Sergi, geçen hafta ekolojik bir uyarıcılık misyonuyla başlatılan 'Yedinci Kıta' temalı İstanbul Bienali'ne de bu yönüyle kavramsal bir dirsek atıyor. Yani serginin renkli, plastik 'kostümü', bir müddet sonra ihtiva ettiği istatistiksel ve bilimsel veriler sebebiyle kendinden soyunarak, bizleri güncel bir kâbusun tam ortasında, çırılçıplak ve mesul bırakıyor. Sergi hakkında bizlere verilen bilgiye dayanacak olursak, "Süpermarket raflarını plastik görünümlü tatsız meyve ve sebzeler dolduruyor. Et ve süt kaynağımız inekler, genetiği oynanmış mısır ile besleniyor. Milyar dolarlık biyoteknoloji devleri, tohum piyasasını tekellerine alarak, geleneksel tarım yöntemlerimizi yok ediyor. Genetiğini değiştirdikleri tohumlar, doğal ürünleri kirletiyor ve zararlı otları dirençli kılıyor. Ürettikleri zehirli kimyasallar yaban hayatına zarar veriyor ve su kaynaklarımızı kirletiyor."
İşte tam bu noktada kendisini Kafkaesk bir dünyada metamorfoza uğramış bir 'gıda tasarımcısı' olarak konumlandıran Ali Cabbar, ürkütücü sergisinde tazeliğinden ve renginden kaybetmeyen, raf ömrü uzun, kolay paketlenip taşınan, cazip görünümlü meyve ve sebzeleri 'kustururcasına' bir renklilik ve 'tazelik' içinde, gözümüze soka soka teşhir ediyor. Cabbar, bu konu hakkında düşünüp, üretmeye dile kolay 2000'den bu yana devam ediyor. Adas'tan öğrendiğimiz kadarıyla, araştırma temelli bu belgesel ruhlu kültürel ve görsel proje, aynı zamanda sanat tarihsel bir fenomen halini almış olan, hemen her plastik sanatçının kariyerinde bir biçimde hesaplaştığı 'Ölü Doğa'/'Natürmort' türüne de güncel bir yaklaşım sunuyor.

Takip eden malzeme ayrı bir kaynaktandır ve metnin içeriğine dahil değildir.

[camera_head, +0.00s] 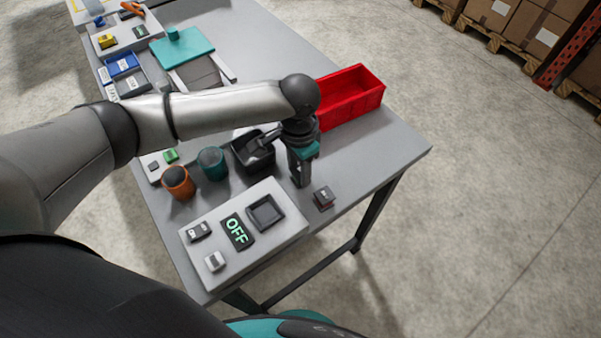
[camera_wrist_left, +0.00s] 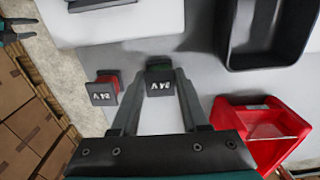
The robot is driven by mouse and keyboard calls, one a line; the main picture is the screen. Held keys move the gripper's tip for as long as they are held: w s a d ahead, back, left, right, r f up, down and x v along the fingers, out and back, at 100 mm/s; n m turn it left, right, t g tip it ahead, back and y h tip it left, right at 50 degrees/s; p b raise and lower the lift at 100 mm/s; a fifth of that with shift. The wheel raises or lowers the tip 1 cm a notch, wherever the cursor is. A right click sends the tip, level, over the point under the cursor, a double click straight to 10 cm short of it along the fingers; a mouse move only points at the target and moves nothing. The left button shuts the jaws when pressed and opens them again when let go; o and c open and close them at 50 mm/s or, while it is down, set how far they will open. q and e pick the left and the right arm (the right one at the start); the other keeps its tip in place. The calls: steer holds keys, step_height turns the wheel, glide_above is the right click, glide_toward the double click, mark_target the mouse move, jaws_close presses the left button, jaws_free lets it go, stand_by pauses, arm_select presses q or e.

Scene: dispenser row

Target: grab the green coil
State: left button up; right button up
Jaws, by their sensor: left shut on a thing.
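The green coil (camera_wrist_left: 159,80), a small dark block with a green part and an upside-down white label, sits between the fingertips of my left gripper (camera_wrist_left: 158,96) in the left wrist view. My left gripper (camera_head: 300,180) is shut on it, low over the grey table (camera_head: 390,150). In the head view the fingers hide the coil. A similar labelled block with a red part (camera_wrist_left: 105,87) is beside it, apart from the fingers; it also shows in the head view (camera_head: 323,198).
A red bin (camera_head: 355,98) stands behind the gripper and a black bin (camera_head: 252,150) to its left. A light panel (camera_head: 285,237) with an OFF display (camera_head: 237,231) lies in front. Orange (camera_head: 178,183) and teal (camera_head: 212,163) cups stand left. The table's right corner is clear.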

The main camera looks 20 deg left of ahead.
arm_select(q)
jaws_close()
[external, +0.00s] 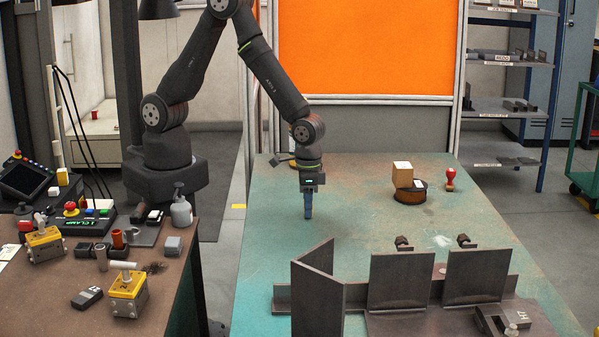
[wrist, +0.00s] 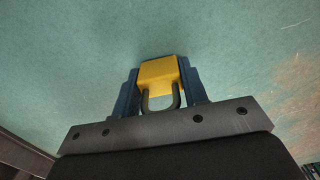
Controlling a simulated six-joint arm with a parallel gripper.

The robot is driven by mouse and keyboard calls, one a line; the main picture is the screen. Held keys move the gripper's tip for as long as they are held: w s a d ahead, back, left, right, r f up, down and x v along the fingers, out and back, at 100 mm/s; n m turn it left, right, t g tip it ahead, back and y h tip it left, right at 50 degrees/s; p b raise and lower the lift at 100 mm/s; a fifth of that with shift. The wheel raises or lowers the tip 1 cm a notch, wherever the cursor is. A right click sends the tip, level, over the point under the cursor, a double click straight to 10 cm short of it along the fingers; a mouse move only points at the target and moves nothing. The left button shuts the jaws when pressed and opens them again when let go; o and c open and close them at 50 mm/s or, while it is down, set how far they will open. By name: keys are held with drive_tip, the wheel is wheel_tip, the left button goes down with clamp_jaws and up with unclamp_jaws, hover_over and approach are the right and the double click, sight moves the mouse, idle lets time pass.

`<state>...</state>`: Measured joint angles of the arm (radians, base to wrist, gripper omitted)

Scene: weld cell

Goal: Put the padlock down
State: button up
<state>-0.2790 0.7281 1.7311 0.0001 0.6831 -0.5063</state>
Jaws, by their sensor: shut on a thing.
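The padlock (wrist: 160,76) has a yellow body and a dark shackle. In the wrist view it sits between the two blue fingers of my gripper (wrist: 160,92), with the shackle toward the gripper's palm. My gripper is shut on it. In the external view my gripper (external: 309,214) points straight down over the left middle part of the green table (external: 262,240). The padlock cannot be made out there behind the fingers. I cannot tell whether the padlock touches the table.
Steel plates and angle brackets (external: 400,280) stand along the table's front. A wooden block (external: 402,174) sits on a dark round container (external: 410,194), with a red-handled stamp (external: 450,178) to its right. The table around my gripper is clear. A brown bench (external: 60,300) with several items is at left.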

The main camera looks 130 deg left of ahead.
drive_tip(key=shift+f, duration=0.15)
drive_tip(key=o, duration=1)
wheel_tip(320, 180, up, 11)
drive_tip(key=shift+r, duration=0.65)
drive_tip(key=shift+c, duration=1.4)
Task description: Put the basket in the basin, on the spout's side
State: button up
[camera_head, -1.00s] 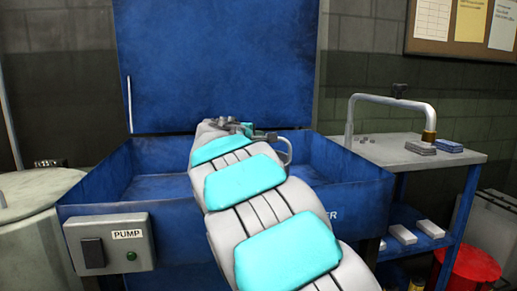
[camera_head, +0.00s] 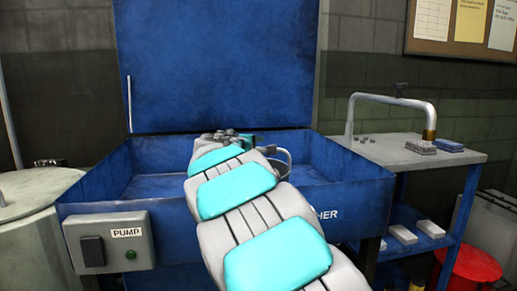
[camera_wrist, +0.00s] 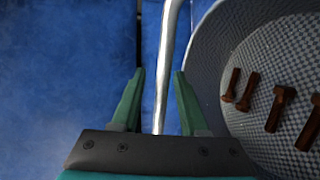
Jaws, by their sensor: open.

Sergide, Cabbar'ın 2001, 2003, 2007 ve günümüze uzanan birçok yapıtı, Adas'ın iki katına yayılıyor. Bunlar arasında, ilk katta dikkati en çok, sanatçı tarafından tasarlanan ve elde boyanan 240 parçalık ahşap, boya ve pleksiden oluşan 'Strawberry Fields'/'Çilek Tarlaları' isimli, 2007 tarihli yerleştirme ile, bu yıl ürettiği 'Acemiler için GDO Rehberi' - 'Amerikan Gotiği' dikkat çekiyor. Adas'ın birinci katında ise, Cabbar'ın özellikle merdivene konuşladığı 2003 tarihli 'Tasarımcı Meyveleri' poster desenleri ile, aynı tarih ve konudaki soyut desenler not edilebiliyor. Katın büyük alanına baktığımız zaman ise, 2003 tarihli GM Chilli Pepper adlı tuval üzeri akrilik yapıtını burada bilhassa not etmemiz gerekiyor.
Toplam 19 çalışmayı içeren Monster sergisi, plastik sanatın diliyle, giderek 'plastik'leştirilen 'doğa'mız ve onunla kurduğumuz etik, estetik ve ekonomik ilişkiyi eleştirel bir yaklaşımla yüzümüze vurması adına, önemli bir tecrübe olarak anılmaya değer görünüyor. İnorganik tarihimizin sanatını gözle görünür kılan sergi, halihazırdaki İstanbul Bienali ile gen-etik dert ortaklığı ile zamanlaması sebebiyle, tavsiye ve takdiri hak ediyor.